I thought of her on my run today, thinking that perhaps I can push myself out of my boundaries and make the get past my 5 mile wall that I have not past.

3.24 miles in 37.2 minutes
11.43 minute mile

Thursday, August 12, 2010

Starting a New Training Program

Since my foot got me off track for a bit, I needed a new plan to keep me motivated and goal oriented.  I found a half marathon training program the Marathon Rookie website.  I copied it over to a spread sheet and put in dates instead of Week 1, Week 2, etc. I like it this way because I seem to be able to visualize what is going on in my life during these months.  This week is:

Monday: Rest
Tuesday 3 miles
Wed:  rest
Thurs:  3
Friday: 3
Sat: Rest
Sunday: 4

So I did a bit more then 3 miles today, I did 3.24 in 38 minutes.  The last half mile I felt really sick, like wanting to throw up sick.  When I got back I saw it was 70% humidity.  It had just rain and the temperature was 80, so steam was coming off the road and I guess it was hard for me to take.  Luckily I was in my last half mile.  I thought of George S. Patton, "....the body is always tired..."

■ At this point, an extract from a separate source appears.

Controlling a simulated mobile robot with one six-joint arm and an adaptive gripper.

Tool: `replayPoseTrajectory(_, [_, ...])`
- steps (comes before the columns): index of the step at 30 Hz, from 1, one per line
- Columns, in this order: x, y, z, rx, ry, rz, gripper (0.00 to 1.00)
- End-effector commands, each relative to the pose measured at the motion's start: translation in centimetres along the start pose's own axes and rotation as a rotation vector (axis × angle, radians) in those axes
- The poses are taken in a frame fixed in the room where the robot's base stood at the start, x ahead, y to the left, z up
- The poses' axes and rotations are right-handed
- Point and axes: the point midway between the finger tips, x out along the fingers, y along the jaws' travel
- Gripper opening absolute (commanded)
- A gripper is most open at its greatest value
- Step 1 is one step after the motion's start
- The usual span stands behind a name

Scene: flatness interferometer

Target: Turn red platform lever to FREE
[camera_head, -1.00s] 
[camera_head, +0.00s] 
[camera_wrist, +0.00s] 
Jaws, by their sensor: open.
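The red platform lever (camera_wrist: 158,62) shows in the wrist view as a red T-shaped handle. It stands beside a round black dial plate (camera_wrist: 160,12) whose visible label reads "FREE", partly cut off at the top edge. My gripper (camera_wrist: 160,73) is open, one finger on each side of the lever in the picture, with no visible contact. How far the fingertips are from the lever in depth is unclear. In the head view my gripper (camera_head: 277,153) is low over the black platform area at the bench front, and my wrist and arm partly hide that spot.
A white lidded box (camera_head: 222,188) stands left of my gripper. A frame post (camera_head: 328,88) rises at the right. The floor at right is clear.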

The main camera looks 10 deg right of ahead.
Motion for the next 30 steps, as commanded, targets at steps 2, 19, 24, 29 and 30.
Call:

And I guess I will see you tomorrow for my next 3.24 miles.

Thursday, July 29, 2010

Running in the Heat

As most of you know this summer has been a scorcher.  I've decided to take it easy.  My girls are showing their sheep at the fair and we just moved into a new house.  I am frazzled.  I've decided to just run a couple of miles every other day.  I continue to go to taekwondo which we do some running there as a warm up.

Starting next week I hope to get up before the sun to run.  We'll see.  I almost think I need a week to recover from this week.  Alas, with the new house I think we will be constantly moving for a month.  I want to go away for vacation but when the hubby is stressed he gets sick.  Of course, if I don't get away, I'm going to go insane, so what do I do?